Many proprietary software companies just sell you the software as they deem it should be, so you're pretty much tied to whatever they sell to you at the price they set. Adding or subtracting modules is most often than not out of the question, and since the source code is out of reach making the changes in house is not really an option.

On contrary, with open source is a lot easier to pick and choose the pieces you need. And if there isn't something that suits your needs as is, having access to the source code allows you to build your system in house. Or you could hire outside help if there is the need.

Add to this the availability of open standards that are powerful and reliable, the flexibility for users is much bigger.

Not only that, the systems built this way are truly owned by those who build them. So, they can share them with others as they wish or can sell those changes as long they also share the source code.

Open source helps users by giving them a platform which allows to build ever more powerful and reliable tools. At the end, software is a tool the users have to reach a goal or do something. As such, the easier it is to make tool for a certain job the more the value of the tool.

But, it loses most of its value to the user if the user doesn't have a way to make it work as they need to work.

As such, I oppose any effort to keep users to modify the software they use in any way they need. Not only that, the user that made those changes should be able to give them to the community to study and use.

We should be the true owners of the software, and the data, that our system runs.

7/05/2012

Current patent system doesn't promote innovation...

ACTA might have been shoot down, but we are still stuck with a patent law that doesn't help to bring innovation forth.

A system that was set up in order to create an atmosphere that made innovation possible by protecting truly innovative products and ideas, is now used to litigate rivals out of the market.

To add insult to injury, the system is set up so that the one with the deepest pockets is sure to win. The merits of the patents are usually not center stage when someone threatens with a lawsuit, since the merits come into play once you get to the trial. And then, you've to pray that you get a jury savvy enough to understand what is going on.

As usual, the users are the ones that who'll be the biggest losers. Users get fewer choices, and get less innovative products since the ones making the products we buy don't have to work as hard to get our attention.

Small enhancements, or even incremental ones, could be passed as much more. There wouldn't be anything else to compare to, so in many cases the users wouldn't know better.

The system needs to change, if it really wants to promote innovation and growth. If not, innovation will dry up and users will be stuck with whatever established companies wish to offer. A very sad fate, yet it seems that's where we are headed.

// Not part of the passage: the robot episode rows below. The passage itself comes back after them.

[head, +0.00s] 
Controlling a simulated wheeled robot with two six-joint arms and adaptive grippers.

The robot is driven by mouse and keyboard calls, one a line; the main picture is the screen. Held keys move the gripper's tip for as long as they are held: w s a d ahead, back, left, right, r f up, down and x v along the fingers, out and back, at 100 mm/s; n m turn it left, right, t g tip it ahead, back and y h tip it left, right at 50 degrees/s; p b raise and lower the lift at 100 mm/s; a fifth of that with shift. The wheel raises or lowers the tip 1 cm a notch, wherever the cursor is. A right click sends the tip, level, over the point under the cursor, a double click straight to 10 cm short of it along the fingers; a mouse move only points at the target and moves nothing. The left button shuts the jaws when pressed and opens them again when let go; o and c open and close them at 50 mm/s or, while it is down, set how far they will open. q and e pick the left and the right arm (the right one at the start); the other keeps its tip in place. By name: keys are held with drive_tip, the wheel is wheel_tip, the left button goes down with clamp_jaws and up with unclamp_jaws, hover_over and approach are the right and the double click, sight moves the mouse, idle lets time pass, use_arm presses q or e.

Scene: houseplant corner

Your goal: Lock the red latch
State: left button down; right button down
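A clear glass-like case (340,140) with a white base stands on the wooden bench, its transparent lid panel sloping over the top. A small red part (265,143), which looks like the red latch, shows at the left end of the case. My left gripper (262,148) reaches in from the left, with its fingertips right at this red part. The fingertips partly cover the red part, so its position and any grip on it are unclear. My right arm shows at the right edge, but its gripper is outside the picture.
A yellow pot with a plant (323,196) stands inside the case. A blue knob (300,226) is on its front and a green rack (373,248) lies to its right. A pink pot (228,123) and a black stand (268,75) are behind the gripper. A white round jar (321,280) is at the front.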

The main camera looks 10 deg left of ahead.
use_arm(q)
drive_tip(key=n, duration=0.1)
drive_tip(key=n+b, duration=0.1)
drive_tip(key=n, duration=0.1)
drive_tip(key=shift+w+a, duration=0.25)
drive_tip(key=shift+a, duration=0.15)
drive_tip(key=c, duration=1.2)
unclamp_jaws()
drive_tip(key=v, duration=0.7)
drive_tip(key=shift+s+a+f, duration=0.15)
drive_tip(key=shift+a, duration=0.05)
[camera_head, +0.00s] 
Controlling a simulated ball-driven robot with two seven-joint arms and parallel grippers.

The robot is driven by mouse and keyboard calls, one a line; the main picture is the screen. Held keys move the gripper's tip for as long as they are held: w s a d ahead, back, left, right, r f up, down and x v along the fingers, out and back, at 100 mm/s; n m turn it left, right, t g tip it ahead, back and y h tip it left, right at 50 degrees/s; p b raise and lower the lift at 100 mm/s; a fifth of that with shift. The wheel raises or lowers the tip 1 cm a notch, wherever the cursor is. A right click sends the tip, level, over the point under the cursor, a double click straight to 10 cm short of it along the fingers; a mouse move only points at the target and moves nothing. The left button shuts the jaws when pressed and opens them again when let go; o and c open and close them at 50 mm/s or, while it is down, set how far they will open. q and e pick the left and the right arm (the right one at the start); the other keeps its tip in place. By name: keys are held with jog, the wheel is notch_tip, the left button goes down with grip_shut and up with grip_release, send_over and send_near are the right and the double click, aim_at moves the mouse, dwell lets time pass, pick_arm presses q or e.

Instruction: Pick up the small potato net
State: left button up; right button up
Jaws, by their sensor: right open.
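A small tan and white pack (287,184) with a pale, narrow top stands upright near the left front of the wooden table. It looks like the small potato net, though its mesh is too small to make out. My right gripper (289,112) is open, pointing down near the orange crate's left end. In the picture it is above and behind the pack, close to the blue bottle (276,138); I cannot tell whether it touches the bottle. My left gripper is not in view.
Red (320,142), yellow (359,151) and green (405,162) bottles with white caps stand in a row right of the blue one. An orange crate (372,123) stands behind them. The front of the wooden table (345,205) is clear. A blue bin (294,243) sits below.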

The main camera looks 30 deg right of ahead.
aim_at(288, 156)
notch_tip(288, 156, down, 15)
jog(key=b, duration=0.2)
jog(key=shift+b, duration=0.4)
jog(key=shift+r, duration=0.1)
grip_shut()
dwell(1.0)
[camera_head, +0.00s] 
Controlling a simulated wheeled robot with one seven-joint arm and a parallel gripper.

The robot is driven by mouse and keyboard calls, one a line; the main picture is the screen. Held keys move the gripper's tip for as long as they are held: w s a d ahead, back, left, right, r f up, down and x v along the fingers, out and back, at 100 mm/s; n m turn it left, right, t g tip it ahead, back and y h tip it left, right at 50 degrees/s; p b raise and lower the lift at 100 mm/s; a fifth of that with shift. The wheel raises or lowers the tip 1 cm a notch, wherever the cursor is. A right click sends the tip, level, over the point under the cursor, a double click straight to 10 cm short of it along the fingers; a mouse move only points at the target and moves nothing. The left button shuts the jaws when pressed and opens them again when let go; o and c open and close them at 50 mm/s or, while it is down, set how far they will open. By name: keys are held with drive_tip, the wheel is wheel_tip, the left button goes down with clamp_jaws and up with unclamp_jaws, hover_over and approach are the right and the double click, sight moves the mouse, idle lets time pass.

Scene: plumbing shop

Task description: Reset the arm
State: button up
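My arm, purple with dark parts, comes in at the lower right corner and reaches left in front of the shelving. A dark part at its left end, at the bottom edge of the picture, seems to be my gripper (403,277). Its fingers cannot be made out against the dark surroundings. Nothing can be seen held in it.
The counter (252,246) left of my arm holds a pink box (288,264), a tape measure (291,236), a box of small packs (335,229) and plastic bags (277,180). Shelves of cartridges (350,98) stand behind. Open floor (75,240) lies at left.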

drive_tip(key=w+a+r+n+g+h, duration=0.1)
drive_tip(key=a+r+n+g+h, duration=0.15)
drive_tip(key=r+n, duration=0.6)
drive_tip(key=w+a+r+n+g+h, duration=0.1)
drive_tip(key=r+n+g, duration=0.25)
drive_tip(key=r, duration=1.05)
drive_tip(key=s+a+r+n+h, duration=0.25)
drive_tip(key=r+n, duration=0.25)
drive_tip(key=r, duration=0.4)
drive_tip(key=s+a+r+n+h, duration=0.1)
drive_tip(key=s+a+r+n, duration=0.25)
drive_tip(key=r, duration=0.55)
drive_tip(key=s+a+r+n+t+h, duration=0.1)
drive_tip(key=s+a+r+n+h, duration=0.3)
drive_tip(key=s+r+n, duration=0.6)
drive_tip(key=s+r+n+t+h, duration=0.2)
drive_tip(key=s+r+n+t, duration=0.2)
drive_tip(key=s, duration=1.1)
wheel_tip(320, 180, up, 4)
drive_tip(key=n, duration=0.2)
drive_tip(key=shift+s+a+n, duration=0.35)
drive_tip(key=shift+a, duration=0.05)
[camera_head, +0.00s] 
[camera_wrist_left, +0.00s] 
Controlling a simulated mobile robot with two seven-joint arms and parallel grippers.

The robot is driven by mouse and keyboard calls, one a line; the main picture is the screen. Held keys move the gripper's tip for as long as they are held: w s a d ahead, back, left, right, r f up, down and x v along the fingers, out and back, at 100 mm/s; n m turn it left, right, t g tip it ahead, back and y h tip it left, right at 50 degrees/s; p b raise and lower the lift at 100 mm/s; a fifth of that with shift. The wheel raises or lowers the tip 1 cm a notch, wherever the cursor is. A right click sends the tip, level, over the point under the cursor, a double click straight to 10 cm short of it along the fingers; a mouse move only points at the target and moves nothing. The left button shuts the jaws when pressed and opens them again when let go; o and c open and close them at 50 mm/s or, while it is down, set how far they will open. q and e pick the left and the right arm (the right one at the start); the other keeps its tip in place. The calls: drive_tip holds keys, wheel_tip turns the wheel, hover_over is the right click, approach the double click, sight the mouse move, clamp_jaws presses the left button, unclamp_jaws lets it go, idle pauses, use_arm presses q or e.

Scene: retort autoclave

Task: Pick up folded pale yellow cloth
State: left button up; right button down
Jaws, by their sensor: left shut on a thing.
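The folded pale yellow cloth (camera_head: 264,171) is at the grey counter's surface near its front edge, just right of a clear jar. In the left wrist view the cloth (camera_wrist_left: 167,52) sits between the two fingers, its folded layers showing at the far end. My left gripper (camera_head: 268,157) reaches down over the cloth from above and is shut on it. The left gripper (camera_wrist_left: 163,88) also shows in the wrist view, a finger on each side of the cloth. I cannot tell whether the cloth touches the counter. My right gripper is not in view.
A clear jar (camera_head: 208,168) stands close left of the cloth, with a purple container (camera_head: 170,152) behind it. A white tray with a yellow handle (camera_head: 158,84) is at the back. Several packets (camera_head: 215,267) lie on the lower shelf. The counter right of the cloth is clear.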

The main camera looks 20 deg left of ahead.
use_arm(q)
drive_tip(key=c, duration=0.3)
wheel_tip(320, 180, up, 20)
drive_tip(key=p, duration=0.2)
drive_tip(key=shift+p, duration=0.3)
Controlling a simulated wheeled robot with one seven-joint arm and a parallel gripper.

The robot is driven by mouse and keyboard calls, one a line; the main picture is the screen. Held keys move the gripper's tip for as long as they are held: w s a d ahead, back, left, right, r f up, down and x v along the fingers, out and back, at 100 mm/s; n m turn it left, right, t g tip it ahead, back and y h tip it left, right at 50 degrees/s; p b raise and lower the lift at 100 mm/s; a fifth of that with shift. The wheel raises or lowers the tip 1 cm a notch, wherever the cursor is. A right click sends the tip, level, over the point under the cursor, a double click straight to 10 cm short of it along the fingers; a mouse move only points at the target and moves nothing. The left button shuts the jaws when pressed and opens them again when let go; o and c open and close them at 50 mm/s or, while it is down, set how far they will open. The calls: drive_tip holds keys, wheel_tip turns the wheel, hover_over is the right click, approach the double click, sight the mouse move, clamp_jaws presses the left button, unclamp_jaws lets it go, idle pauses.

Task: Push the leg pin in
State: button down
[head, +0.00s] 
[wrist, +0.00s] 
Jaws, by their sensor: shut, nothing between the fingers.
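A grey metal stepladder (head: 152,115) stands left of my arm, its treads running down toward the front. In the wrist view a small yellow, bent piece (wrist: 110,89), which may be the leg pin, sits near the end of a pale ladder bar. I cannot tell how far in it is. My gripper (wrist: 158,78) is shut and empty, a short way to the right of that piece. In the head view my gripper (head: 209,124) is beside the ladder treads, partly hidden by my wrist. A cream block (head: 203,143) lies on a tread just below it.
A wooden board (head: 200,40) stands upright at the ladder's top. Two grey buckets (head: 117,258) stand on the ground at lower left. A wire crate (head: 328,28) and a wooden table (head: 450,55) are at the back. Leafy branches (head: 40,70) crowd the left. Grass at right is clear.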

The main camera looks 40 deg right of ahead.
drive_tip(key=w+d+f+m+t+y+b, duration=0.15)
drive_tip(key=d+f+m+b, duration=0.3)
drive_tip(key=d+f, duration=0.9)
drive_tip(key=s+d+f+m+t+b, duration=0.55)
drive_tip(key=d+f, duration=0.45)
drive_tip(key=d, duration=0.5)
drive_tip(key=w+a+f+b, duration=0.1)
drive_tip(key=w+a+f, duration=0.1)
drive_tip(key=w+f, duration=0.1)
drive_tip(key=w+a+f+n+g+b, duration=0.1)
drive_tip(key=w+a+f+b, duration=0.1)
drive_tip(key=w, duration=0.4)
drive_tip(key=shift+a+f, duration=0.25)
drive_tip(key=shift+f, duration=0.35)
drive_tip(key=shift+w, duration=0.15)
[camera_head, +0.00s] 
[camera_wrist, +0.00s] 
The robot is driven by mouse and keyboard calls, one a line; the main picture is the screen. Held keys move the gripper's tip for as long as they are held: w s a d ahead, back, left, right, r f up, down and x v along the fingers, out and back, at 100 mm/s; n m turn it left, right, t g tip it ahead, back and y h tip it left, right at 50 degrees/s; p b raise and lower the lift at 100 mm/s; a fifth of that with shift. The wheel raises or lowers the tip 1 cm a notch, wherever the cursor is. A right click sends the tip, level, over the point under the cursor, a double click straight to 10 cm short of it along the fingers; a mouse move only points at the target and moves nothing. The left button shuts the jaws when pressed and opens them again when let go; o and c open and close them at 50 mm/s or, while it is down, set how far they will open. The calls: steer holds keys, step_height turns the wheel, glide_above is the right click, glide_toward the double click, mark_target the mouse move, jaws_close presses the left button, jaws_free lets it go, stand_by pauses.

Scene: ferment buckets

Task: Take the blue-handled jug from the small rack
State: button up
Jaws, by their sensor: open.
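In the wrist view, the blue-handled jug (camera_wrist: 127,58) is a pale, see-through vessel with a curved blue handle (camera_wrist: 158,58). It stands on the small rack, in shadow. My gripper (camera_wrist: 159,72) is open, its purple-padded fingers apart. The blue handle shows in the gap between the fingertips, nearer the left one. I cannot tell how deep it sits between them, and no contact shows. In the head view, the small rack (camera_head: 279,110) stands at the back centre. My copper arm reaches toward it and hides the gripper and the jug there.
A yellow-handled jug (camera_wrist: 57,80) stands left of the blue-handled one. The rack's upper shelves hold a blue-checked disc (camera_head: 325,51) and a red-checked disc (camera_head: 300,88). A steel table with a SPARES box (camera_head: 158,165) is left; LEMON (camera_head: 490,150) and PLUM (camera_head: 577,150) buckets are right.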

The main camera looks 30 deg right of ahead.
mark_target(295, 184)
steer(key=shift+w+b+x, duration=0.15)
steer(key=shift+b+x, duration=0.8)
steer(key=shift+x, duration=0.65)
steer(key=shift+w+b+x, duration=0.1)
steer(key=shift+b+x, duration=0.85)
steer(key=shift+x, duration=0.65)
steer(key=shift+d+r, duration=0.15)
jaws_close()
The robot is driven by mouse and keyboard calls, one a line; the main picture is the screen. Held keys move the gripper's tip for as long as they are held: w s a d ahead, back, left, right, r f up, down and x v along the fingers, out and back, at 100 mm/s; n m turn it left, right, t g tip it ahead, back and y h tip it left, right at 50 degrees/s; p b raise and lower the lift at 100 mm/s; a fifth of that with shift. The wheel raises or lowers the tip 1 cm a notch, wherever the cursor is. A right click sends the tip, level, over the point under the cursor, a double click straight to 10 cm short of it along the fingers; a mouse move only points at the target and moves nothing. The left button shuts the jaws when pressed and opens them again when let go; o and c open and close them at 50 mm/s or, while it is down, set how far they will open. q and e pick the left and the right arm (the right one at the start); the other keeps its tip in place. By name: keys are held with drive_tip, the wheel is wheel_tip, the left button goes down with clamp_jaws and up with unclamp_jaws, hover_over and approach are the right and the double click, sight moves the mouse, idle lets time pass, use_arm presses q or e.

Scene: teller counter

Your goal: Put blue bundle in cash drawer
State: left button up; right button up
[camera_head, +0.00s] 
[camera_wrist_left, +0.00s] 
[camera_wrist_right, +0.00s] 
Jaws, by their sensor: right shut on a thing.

The users should be the ones deciding what product to buy and use on an open market, not judges.

7/04/2012

ACTA defeated in EU Parliament...

ACTA, the international version of SOPA, has been defeated in the EU Parliament by on overwhelming mayor. The final vote of 478 to 39 against it, making it hard to argue that anyone other than special interests want anything like ACTA.

This is a mayor victory for the users rights, and to against having back door deals like ACTA being forced upon people.

Most importantly, that the EU Parliament voted against it practically unenforceable. Now, most countries will move away from ACTA since people have made one of the most important governments of the word shoot it down on its own backyard.

I hope the message goes out that laws shouldn't protect special interests over the people. As a matter of fact, people should be more protected from the abuses from the special interests.

7/03/2012

Patents being used wrong...

It seems that the current patent system has been transformed into a tool that big companies use to curb the competition.

Almost every week now, there is a case of a big company suing or being sued. The worst part is that most patents are on things that shouldn't be able to get a patent to begging with. Like the general design of a certain product, or an algorithm that are needed to run many things because there isn't other ways to do it.

It's worrisome that those patents are granted, and even more worrisome is that judges are upholding them even when the claim or the patent flies against common sense. It seems that you just need to be big or popular to have the system on your side.

Patents should be granted on basis of the technical merit, not just because no patent had been granted on it before.

I just hope more people put pressure on whoever it needs to be put on, so the patent system is reformed.

7/02/2012

Building through consensus...

Another of the strengths of FLOSS, is that most projects tend to be managed though consensus.

This is important, because it reaches to those people that will be affected by some change or have the experience required to move the project forward. On most cases, people on both camps is consulted to make the best possible product.

It's important to note that most of the time, the people that build the consensus are those who have qualifications to bring what's needed to the table. Yet, if you have something to say about what's being done, you can weigh in with your opinion or share something that you've made that could benefit the project.

There is a central group, or individual, that makes the final decision. But that decision is made using the input of those who have something to say on how, where, or what should be done.

It's important to keep in mind that not everyone will have their way. But, this makes FLOSS stronger because the projects are make decisions taking into account the voices of those who make up the community of users and developers of that particular project. And yet, there should be someone capable of taking the final decision when the time is right to do so.

There should be a balance, and the great thing is that many FLOSS projects have found it.

7/01/2012

Part of a community or just a costumer...

When I see how FLOSS and closed source companies treat the people who use their products or develop for them, the difference couldn't bigger or more striking.

While on closed source projects costumers and developers tend to be seen just as an working relationship, on FLOSS there is a sense of being part of a community that works together as such.

Closed source project are closely guarded to avoid giving away any control of what happens behind the user side. This means that the users don't have any say on what goes on there, and are dependent on whatever the people who run the project choose to do with the software.

On the developer side of business, they are just allowed access to what the project managers believe the developers should have. This means that developers are also tied to whatever to what the project owners want the to do, or how they believe things should work without any outside feedback.

On FLOSS projects, both users and developers can have a say on every aspect of the development process and the direction of where the project should go. It truly becomes a community effort, since everyone that can add something of value to the project can actually do so.

Closed source projects want to retain as much control as possible on as few possible hands, with centralized decision making process. All decisions of where and how changes are made, and where the software is being taken, are made by a the core management.

FLOSS projects are much different. The community around the project has a bigger share on the on how the project is run, and what changes or additions are made. The management is responsible of the final decision, but the community has the chance to give a lot of feedback on what the decision should be or how it should look.

At the end FLOSS is a lot more inclusive of the community of users and developers that builds around the projects built as FLOSS. On the closed source project, the relationship is a lot more rigid. Users and developers are just to consume what the project leaders thing they should.

Personally, I just don't like being forced to use something just because I'm told to do so.